MATERIALS PROVIDED
(begin)
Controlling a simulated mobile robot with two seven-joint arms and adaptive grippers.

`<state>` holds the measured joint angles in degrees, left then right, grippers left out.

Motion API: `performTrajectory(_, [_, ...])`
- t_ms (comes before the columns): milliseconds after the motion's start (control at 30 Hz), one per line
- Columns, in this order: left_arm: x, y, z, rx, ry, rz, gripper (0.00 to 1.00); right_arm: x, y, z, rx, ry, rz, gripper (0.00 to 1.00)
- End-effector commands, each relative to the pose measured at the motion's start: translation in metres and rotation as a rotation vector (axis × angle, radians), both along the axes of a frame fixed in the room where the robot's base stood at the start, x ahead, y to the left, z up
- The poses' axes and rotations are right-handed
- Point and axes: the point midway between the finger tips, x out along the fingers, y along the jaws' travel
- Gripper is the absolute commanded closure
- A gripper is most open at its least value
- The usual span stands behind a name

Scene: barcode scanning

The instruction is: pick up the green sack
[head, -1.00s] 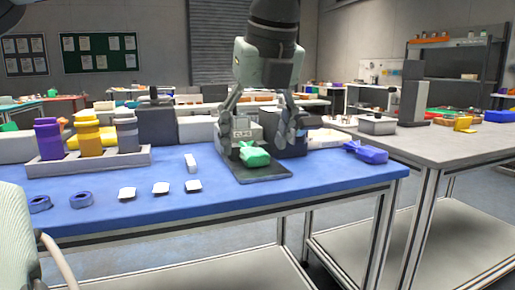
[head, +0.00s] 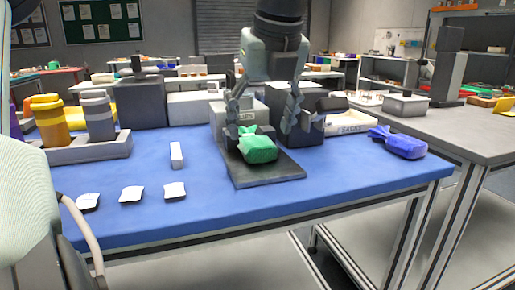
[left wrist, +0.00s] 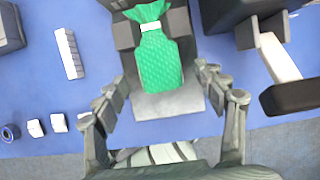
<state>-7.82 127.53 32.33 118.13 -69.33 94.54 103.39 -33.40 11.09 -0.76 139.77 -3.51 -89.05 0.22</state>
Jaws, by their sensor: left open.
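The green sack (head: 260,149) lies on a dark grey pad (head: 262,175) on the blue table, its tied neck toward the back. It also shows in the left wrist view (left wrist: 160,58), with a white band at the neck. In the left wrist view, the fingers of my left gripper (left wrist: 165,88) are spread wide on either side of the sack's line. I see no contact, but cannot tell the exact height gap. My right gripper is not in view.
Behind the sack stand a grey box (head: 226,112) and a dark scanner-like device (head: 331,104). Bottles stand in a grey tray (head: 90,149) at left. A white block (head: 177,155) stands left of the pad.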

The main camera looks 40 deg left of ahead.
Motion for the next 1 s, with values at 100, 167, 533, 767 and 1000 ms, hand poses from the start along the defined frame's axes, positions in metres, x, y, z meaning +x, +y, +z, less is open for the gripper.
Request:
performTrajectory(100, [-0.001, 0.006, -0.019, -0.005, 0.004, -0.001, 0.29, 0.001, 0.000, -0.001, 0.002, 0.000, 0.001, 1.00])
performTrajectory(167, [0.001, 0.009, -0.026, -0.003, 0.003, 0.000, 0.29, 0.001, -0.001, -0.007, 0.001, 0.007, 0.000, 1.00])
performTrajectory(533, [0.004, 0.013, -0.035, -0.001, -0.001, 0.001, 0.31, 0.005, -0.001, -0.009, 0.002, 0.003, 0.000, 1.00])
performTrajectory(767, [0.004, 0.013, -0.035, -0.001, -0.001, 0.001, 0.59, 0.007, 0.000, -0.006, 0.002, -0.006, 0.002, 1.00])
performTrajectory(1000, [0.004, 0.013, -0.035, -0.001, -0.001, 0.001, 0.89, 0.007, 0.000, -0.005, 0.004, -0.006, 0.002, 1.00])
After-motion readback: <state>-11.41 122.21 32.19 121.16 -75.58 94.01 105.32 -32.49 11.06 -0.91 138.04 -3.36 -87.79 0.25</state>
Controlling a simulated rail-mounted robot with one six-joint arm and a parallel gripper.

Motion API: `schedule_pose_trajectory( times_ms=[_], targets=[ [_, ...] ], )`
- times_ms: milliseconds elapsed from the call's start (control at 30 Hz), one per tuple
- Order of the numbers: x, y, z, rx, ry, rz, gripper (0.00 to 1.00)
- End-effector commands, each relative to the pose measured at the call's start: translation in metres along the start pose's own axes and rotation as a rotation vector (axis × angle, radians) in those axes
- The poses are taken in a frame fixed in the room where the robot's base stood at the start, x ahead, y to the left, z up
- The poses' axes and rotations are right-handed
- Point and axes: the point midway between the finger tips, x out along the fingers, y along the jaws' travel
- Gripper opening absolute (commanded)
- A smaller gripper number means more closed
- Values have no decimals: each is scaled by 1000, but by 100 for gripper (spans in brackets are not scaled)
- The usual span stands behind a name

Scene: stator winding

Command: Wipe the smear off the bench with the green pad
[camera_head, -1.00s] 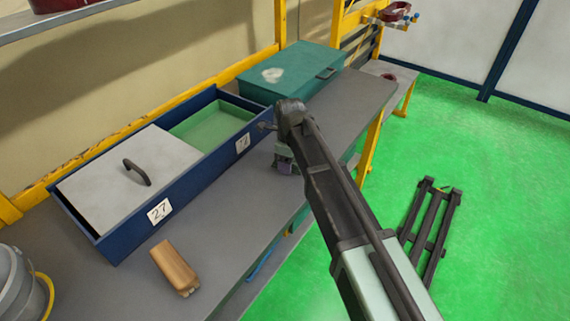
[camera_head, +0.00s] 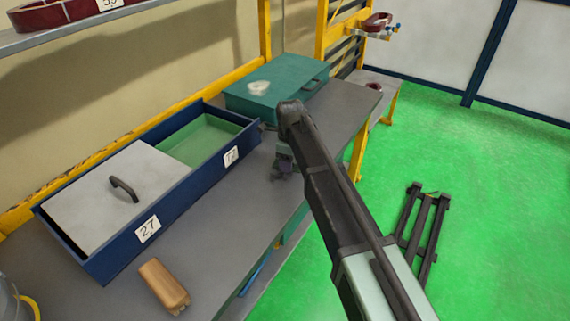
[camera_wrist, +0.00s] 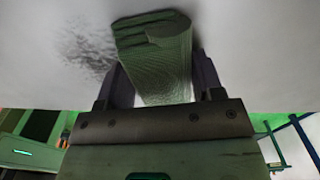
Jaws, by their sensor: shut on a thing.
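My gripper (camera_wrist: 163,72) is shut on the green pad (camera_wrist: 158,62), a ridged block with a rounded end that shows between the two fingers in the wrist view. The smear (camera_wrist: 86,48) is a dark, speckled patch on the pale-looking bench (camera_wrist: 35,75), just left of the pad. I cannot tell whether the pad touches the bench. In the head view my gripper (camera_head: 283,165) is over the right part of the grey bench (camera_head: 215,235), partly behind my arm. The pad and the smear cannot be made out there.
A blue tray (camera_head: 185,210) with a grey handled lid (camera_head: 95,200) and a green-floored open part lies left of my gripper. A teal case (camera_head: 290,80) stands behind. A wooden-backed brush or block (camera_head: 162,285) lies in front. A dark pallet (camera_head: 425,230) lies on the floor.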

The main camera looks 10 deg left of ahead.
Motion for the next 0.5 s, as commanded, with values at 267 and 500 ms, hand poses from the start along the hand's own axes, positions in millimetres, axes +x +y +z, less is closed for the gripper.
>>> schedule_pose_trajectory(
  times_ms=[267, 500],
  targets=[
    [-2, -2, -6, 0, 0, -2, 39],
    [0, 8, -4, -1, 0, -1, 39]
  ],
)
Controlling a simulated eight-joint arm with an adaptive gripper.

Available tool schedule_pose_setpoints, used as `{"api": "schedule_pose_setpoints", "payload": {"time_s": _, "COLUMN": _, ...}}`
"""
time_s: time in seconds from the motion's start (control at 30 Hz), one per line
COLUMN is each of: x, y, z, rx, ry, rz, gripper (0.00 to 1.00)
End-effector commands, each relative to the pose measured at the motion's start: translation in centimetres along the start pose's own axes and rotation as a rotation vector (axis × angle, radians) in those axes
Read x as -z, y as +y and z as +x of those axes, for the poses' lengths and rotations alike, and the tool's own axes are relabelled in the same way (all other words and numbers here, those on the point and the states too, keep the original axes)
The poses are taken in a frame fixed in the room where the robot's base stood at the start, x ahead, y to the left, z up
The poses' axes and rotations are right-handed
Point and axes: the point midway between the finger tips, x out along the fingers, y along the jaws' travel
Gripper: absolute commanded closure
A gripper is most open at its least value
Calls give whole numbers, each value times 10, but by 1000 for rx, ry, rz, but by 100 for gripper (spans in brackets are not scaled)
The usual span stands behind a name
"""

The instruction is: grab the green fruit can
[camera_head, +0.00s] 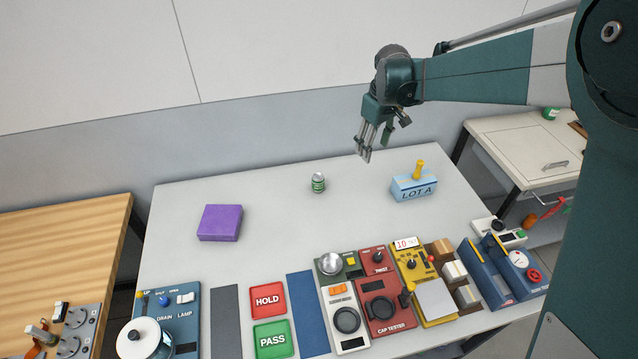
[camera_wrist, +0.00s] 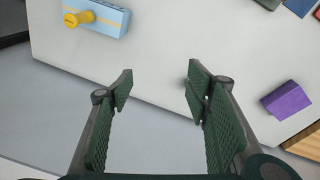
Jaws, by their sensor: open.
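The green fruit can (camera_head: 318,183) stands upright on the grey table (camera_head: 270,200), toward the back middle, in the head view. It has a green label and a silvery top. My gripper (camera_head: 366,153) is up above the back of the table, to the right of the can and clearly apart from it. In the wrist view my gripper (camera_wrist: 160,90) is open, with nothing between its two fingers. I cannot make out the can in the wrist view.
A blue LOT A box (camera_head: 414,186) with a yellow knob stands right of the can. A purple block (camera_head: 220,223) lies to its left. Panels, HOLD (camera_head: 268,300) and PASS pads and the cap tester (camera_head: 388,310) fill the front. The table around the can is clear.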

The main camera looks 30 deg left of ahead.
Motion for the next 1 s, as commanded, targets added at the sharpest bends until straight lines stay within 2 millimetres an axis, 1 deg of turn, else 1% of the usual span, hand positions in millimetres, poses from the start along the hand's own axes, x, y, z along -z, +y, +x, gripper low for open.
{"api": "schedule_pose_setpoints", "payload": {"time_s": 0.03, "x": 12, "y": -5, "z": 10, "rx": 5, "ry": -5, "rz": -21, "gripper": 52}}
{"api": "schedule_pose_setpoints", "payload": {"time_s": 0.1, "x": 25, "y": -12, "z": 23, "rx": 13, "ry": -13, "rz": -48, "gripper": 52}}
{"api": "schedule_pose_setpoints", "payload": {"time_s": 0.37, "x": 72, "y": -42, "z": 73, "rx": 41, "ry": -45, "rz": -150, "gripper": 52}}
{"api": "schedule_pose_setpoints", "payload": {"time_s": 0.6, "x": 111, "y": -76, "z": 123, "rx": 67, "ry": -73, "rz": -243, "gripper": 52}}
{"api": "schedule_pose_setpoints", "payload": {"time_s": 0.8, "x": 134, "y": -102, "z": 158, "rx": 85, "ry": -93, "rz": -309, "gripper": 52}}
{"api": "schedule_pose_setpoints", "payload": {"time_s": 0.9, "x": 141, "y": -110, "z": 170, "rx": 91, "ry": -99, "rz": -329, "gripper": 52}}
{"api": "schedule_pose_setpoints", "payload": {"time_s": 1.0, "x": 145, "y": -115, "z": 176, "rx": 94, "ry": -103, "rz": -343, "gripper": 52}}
(end)
From the records above, give again only the part that opens with the line containing "- Gripper is the absolute commanded closure" and closes with the line containing "[left wrist, +0.00s]". Keep both ends but drop the pictures.

- Gripper is the absolute commanded closure
- A gripper is most open at its least value
- The usual span stands behind a name

Scene: barcode scanning

The instruction is: pick up the green sack
[head, -1.00s] 
[head, +0.00s] 
[left wrist, +0.00s] 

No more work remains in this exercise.